■ Input rows:
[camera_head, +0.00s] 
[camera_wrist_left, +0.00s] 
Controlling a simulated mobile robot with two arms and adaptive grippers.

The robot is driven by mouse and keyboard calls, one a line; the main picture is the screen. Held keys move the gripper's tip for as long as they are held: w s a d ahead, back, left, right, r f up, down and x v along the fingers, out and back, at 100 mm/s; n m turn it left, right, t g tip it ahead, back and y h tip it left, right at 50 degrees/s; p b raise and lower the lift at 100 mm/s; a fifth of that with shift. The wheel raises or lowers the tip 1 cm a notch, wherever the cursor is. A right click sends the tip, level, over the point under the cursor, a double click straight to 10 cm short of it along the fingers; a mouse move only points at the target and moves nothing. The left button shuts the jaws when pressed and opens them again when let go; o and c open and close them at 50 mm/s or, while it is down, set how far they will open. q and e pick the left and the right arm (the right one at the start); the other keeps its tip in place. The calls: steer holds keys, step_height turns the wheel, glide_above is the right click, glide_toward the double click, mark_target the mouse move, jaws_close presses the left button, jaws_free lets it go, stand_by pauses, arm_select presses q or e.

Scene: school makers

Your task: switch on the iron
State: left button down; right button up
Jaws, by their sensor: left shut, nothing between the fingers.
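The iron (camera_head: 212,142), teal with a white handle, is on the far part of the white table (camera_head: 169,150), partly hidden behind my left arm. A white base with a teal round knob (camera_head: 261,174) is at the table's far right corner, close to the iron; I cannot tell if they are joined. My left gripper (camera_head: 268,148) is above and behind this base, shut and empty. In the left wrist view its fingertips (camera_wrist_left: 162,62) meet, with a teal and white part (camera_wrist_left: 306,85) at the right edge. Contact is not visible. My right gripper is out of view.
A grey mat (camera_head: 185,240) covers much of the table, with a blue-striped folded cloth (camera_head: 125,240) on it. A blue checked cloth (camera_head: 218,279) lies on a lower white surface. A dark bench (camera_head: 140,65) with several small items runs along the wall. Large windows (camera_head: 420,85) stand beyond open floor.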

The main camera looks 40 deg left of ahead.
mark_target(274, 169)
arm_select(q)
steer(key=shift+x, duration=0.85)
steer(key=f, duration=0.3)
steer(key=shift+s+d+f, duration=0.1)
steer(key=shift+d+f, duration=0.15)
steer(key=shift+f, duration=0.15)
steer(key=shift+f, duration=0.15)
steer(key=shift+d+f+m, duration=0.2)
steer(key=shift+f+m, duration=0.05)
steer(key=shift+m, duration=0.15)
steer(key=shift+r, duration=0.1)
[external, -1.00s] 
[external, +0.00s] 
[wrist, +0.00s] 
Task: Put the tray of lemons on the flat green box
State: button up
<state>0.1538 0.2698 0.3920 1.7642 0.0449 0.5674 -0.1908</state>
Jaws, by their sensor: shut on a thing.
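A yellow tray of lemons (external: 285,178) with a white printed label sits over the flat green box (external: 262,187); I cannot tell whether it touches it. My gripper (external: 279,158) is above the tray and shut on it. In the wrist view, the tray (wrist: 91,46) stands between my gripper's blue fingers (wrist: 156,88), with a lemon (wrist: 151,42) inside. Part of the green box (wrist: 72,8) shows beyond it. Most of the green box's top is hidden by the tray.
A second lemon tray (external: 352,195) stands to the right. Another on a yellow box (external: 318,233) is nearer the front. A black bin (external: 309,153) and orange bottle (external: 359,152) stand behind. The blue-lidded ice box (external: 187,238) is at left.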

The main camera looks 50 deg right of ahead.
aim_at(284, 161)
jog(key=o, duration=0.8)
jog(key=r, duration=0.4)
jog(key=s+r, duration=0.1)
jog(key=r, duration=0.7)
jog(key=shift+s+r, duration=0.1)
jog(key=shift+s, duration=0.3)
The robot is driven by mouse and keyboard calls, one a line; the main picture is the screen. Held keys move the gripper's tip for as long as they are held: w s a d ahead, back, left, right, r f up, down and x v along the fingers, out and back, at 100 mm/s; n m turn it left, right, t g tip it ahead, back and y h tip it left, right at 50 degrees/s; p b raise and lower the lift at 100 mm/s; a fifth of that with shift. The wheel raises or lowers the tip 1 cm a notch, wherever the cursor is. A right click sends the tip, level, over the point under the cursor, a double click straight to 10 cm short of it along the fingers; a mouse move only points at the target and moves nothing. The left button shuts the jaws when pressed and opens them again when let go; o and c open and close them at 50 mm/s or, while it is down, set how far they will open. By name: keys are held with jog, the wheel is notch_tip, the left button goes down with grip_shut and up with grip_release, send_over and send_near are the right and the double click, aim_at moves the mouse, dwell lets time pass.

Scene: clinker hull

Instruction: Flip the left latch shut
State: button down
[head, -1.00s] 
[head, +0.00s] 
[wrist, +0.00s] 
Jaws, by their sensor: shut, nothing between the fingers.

■ Given task:
Start with the line that holds "Scene: school makers" and finish with the line that holds "State: left button down; right button up". Transcribe each line in between exactly, and those two as well.

■ Full output:
Scene: school makers

Your task: switch on the iron
State: left button down; right button up

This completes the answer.